> Requirement
For each line that holds "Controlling", copy the line out.

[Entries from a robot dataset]
---------------
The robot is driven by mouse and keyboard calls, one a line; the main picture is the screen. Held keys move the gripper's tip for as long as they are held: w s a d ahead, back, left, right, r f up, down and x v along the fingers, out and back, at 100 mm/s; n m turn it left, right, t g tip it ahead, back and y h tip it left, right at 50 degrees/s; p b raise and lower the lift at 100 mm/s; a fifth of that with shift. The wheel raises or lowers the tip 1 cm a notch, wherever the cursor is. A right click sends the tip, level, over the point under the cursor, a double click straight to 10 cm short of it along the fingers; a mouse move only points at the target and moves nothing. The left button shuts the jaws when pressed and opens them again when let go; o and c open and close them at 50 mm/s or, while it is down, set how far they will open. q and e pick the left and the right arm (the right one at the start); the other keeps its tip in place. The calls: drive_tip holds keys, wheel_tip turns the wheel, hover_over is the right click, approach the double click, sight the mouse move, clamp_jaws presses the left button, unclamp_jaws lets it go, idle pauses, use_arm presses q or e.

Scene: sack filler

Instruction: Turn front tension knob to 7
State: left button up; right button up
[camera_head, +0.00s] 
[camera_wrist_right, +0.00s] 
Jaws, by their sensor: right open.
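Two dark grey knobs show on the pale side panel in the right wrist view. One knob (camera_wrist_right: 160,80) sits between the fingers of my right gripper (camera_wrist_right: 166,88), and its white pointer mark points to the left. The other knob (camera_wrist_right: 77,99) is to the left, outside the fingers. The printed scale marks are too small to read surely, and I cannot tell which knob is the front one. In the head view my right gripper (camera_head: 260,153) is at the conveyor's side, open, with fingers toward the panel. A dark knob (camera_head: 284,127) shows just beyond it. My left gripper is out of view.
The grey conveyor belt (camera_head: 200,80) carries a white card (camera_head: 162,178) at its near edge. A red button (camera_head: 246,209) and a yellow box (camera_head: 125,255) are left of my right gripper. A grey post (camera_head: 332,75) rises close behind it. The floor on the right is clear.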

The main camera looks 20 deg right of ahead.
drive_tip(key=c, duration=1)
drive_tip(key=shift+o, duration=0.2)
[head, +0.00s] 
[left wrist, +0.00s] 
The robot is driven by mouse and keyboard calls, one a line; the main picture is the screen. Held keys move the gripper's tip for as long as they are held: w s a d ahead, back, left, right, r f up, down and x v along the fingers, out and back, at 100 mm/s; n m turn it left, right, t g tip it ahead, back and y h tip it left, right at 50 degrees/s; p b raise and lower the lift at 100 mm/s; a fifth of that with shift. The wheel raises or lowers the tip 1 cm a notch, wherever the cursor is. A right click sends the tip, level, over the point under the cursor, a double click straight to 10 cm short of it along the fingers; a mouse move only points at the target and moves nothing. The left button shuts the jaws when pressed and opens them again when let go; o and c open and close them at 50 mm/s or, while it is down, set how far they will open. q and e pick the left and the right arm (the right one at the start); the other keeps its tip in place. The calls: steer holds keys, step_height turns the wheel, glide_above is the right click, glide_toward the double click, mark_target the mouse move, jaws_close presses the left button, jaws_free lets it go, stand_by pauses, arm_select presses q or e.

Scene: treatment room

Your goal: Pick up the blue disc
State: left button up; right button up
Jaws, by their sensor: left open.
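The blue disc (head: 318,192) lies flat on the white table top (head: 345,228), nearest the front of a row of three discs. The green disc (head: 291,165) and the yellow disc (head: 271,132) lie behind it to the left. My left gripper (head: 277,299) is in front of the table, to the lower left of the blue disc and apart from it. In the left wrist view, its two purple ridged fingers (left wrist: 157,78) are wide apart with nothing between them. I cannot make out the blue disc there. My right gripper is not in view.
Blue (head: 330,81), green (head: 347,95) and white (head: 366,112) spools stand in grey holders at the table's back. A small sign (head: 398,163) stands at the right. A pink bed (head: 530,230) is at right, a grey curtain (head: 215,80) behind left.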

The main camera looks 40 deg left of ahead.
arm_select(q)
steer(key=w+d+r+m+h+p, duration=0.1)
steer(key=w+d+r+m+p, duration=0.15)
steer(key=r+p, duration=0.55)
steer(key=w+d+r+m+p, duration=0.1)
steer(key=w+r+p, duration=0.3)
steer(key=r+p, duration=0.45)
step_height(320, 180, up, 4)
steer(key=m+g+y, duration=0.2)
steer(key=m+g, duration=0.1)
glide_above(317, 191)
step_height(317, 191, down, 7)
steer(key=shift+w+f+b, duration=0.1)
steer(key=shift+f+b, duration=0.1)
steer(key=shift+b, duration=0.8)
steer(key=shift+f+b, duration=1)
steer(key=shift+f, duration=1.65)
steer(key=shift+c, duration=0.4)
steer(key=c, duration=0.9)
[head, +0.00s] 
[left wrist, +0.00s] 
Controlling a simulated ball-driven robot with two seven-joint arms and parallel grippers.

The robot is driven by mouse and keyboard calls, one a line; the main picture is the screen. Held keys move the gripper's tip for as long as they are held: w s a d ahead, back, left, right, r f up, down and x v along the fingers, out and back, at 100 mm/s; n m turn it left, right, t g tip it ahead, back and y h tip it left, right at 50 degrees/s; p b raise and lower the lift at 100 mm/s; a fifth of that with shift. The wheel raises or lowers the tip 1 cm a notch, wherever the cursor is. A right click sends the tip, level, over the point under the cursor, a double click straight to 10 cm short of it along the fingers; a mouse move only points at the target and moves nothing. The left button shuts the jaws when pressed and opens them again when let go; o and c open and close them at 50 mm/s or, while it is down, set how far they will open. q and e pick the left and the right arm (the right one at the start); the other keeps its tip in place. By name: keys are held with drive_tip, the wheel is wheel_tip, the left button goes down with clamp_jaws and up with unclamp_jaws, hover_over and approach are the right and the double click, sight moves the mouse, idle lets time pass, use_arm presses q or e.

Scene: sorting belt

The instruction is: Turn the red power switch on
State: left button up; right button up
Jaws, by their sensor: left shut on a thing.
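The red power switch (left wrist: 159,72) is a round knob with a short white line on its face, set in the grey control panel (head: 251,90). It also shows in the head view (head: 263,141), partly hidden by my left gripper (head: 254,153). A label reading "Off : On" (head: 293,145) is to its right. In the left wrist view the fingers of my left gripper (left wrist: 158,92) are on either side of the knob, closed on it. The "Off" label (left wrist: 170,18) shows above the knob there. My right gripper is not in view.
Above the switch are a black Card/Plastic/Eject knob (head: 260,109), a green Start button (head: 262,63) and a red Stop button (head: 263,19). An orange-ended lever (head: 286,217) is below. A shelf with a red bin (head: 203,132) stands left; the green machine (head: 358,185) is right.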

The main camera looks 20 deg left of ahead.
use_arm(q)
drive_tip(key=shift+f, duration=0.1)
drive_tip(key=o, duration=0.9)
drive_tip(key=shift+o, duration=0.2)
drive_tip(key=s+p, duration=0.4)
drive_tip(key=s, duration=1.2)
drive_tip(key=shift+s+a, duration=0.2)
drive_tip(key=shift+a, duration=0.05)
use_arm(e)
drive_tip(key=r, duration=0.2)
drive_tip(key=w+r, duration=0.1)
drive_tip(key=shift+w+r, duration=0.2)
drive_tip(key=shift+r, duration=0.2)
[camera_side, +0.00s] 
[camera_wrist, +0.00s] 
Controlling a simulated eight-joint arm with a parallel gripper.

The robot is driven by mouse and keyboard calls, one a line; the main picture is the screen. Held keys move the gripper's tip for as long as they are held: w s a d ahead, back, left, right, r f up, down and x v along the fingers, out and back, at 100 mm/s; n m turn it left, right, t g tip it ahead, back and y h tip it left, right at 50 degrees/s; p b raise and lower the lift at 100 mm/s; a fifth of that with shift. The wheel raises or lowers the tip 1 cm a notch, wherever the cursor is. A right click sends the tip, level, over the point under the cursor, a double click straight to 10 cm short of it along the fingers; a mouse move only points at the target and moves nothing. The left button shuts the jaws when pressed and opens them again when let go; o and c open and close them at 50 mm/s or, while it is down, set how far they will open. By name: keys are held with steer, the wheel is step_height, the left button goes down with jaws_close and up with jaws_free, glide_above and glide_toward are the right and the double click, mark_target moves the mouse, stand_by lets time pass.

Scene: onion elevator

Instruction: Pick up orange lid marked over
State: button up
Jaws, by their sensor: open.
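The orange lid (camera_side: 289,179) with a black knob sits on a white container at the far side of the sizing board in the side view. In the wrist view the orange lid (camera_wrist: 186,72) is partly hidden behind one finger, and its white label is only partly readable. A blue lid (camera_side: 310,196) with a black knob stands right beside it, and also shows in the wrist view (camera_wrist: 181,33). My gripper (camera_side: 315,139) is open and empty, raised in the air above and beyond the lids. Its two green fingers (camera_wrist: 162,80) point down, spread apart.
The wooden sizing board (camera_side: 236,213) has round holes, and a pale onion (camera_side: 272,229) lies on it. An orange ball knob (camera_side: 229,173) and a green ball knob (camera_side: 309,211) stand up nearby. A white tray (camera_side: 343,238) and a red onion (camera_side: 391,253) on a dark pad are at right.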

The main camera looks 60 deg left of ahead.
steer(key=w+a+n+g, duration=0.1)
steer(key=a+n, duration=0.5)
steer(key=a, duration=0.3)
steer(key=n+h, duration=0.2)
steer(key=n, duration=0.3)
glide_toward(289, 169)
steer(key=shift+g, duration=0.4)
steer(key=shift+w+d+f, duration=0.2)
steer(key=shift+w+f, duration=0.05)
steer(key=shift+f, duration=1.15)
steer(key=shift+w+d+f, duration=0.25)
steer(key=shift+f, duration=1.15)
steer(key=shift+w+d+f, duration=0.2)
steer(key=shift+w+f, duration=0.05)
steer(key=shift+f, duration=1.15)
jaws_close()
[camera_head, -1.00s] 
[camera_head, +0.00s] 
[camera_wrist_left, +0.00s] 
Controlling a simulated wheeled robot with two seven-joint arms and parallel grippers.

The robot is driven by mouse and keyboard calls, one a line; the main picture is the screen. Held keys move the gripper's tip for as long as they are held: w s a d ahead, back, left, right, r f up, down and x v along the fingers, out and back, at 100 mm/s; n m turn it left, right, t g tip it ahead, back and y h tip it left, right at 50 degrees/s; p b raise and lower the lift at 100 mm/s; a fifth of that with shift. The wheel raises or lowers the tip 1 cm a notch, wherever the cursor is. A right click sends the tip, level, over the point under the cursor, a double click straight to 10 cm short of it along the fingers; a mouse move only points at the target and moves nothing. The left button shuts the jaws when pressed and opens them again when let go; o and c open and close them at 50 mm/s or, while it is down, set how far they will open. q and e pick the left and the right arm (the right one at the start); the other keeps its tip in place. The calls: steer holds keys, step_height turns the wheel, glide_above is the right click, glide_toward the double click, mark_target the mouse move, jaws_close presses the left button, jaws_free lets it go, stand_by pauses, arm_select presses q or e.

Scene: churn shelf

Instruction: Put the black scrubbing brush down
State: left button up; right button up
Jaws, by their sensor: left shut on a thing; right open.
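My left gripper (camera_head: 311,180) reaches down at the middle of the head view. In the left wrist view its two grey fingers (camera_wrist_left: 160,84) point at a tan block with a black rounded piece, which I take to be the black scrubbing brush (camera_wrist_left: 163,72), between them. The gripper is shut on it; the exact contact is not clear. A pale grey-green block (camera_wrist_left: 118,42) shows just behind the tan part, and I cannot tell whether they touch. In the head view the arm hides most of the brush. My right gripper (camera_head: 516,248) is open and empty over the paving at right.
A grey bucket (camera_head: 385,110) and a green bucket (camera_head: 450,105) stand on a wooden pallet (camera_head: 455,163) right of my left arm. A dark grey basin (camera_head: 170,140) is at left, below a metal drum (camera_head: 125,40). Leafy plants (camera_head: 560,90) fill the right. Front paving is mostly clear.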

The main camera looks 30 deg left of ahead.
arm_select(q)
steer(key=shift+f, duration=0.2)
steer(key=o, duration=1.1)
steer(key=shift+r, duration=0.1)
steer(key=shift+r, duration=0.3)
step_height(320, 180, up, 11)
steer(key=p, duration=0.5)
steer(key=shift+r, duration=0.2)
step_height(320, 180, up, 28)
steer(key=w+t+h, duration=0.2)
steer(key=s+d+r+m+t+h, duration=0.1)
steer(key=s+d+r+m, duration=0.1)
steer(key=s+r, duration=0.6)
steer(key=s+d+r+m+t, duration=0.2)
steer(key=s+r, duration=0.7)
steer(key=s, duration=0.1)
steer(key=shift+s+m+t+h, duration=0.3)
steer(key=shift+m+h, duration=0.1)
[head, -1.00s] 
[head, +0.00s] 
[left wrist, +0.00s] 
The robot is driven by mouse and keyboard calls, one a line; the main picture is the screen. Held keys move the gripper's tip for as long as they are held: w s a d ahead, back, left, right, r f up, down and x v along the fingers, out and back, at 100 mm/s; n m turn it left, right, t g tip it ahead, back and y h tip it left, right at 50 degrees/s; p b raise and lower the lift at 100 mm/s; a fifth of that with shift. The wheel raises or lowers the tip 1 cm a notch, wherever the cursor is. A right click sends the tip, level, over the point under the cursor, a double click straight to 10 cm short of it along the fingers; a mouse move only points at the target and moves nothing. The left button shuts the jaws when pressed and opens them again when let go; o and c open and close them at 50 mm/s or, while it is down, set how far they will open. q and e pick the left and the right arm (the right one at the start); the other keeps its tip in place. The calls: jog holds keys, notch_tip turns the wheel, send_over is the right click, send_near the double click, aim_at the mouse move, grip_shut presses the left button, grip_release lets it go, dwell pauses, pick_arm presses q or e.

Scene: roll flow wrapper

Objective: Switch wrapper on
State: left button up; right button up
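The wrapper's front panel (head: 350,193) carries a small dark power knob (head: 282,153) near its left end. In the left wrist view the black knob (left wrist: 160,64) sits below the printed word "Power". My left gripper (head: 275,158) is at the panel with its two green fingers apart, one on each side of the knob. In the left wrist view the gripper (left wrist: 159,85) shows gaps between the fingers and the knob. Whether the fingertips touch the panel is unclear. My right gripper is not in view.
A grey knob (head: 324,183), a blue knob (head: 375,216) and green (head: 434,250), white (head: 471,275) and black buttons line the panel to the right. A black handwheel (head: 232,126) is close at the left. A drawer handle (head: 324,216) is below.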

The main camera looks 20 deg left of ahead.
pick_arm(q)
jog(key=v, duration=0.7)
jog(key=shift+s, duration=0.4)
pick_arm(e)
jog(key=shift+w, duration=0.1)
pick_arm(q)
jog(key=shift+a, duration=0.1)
---------------
> Output
Controlling a simulated ball-driven robot with two seven-joint arms and parallel grippers.
Controlling a simulated eight-joint arm with a parallel gripper.
Controlling a simulated wheeled robot with two seven-joint arms and parallel grippers.

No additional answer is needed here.